» PROBLEM TO WORK ON
Begin with the line that contains "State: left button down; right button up" and end with the line that contains "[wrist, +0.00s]": copy that span of lines exactly, and nothing outside it.

» DATA FOR THIS TASK

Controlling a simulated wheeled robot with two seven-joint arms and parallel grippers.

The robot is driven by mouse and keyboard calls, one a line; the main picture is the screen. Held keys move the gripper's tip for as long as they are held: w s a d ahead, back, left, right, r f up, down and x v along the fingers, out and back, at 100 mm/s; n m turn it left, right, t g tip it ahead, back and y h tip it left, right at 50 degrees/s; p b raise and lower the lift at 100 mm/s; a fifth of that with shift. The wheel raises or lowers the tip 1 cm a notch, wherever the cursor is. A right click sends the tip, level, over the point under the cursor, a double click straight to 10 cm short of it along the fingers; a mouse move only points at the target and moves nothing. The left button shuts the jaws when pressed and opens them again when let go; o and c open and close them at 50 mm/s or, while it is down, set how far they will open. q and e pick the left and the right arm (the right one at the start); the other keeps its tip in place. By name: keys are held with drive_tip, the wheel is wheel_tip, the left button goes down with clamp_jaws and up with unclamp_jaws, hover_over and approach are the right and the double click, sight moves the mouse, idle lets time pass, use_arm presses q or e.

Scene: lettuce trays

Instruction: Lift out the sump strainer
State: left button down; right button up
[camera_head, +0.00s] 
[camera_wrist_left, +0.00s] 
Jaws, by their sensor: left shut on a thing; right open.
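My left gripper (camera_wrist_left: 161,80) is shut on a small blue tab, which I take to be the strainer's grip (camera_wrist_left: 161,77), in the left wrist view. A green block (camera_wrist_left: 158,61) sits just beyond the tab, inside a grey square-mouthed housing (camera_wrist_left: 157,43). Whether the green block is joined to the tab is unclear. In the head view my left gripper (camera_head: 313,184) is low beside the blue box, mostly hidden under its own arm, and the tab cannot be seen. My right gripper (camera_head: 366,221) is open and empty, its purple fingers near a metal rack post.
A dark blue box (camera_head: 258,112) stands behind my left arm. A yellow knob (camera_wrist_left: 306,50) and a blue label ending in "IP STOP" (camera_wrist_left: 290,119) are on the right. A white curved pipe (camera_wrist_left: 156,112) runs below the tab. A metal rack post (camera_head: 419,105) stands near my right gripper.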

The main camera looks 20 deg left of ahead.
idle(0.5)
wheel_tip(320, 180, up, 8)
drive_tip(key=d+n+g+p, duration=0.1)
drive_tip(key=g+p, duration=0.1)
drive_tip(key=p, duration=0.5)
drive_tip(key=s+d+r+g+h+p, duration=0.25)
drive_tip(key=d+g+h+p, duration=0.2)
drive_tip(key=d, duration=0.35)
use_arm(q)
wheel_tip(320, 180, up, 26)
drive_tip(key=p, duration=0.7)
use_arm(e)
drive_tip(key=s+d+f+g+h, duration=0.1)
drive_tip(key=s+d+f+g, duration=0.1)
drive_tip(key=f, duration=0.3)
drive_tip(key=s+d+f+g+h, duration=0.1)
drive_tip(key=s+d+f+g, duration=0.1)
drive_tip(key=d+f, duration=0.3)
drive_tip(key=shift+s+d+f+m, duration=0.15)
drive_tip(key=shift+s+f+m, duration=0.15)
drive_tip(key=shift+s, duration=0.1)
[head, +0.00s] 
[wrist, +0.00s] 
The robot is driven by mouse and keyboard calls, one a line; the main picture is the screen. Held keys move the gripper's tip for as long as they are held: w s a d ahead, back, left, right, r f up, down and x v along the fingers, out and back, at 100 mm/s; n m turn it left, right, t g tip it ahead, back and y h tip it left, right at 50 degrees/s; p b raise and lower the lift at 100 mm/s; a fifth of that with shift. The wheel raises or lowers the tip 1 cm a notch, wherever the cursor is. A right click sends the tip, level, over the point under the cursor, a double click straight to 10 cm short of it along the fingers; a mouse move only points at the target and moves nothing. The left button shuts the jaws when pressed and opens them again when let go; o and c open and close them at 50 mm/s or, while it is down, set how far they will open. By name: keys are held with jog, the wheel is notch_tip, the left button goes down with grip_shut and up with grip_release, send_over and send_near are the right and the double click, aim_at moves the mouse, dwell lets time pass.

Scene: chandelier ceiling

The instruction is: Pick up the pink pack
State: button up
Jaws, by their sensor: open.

» CORRECT OUTPUT
State: left button down; right button up
[camera_head, +0.00s] 
[camera_wrist_left, +0.00s] 
Jaws, by their sensor: left shut on a thing; right open.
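My left gripper (camera_wrist_left: 161,80) is shut on a small blue tab, which I take to be the strainer's grip (camera_wrist_left: 161,77), in the left wrist view. A green block (camera_wrist_left: 158,61) sits just beyond the tab, inside a grey square-mouthed housing (camera_wrist_left: 157,43). Whether the green block is joined to the tab is unclear. In the head view my left gripper (camera_head: 313,184) is low beside the blue box, mostly hidden under its own arm, and the tab cannot be seen. My right gripper (camera_head: 366,221) is open and empty, its purple fingers near a metal rack post.
A dark blue box (camera_head: 258,112) stands behind my left arm. A yellow knob (camera_wrist_left: 306,50) and a blue label ending in "IP STOP" (camera_wrist_left: 290,119) are on the right. A white curved pipe (camera_wrist_left: 156,112) runs below the tab. A metal rack post (camera_head: 419,105) stands near my right gripper.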

The main camera looks 20 deg left of ahead.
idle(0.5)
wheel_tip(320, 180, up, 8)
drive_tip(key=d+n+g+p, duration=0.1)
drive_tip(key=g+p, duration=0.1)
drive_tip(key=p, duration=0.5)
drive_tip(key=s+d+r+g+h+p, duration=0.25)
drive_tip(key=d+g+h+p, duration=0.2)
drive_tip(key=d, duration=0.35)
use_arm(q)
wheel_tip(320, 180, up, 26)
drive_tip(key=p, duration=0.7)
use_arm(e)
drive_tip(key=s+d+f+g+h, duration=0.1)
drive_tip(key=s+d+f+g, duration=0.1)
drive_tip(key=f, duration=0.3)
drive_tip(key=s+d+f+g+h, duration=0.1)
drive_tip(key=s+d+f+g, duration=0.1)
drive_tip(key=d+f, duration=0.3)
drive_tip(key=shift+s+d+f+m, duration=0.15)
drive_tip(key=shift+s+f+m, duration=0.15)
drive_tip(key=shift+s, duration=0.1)
[head, +0.00s] 
[wrist, +0.00s] 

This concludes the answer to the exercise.